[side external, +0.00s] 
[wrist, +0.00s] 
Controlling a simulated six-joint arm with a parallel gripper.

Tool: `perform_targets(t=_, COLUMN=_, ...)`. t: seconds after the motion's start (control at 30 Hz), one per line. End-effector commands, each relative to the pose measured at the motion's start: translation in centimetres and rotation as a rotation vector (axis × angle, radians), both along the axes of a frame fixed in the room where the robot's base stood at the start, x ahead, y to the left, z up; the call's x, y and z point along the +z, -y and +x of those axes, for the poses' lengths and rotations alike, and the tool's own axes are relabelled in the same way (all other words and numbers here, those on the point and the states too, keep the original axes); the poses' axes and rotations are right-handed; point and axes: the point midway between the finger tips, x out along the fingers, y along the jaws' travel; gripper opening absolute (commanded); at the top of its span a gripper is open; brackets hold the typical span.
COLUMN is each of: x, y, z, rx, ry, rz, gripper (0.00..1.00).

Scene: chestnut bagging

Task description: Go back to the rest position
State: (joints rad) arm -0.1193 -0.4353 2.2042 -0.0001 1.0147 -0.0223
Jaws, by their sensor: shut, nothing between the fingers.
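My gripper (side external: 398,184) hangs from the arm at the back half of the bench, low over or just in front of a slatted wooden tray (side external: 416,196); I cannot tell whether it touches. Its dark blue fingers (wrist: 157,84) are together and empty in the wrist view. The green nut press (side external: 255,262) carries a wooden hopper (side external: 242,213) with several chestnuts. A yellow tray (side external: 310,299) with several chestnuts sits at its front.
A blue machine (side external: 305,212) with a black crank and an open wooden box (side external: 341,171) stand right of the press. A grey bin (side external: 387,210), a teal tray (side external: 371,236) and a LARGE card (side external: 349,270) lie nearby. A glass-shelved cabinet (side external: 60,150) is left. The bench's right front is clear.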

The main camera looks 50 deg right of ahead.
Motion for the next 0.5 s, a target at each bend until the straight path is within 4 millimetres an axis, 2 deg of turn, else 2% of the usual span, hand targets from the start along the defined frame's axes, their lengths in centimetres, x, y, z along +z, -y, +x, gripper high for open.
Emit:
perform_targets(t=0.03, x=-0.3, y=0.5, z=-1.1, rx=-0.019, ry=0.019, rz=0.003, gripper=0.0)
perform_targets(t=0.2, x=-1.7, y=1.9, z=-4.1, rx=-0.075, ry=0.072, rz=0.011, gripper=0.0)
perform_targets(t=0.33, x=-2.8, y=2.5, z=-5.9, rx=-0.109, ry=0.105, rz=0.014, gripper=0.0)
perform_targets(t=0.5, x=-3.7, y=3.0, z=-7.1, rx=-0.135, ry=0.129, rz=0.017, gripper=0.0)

──────────

AIM OF THE EXERCISE
Look through the data and gather every line with the string "start" in it.

RESULT OF THE TASK
Tool: `perform_targets(t=_, COLUMN=_, ...)`. t: seconds after the motion's start (control at 30 Hz), one per line. End-effector commands, each relative to the pose measured at the motion's start: translation in centimetres and rotation as a rotation vector (axis × angle, radians), both along the axes of a frame fixed in the room where the robot's base stood at the start, x ahead, y to the left, z up; the call's x, y and z point along the +z, -y and +x of those axes, for the poses' lengths and rotations alike, and the tool's own axes are relabelled in the same way (all other words and numbers here, those on the point and the states too, keep the original axes); the poses' axes and rotations are right-handed; point and axes: the point midway between the finger tips, x out along the fingers, y along the jaws' travel; gripper opening absolute (commanded); at the top of its span a gripper is open; brackets hold the typical span.
Motion for the next 0.5 s, a target at each bend until the straight path is within 4 millimetres an axis, 2 deg of turn, else 2% of the usual span, hand targets from the start along the defined frame's axes, their lengths in centimetres, x, y, z along +z, -y, +x, gripper high for open.

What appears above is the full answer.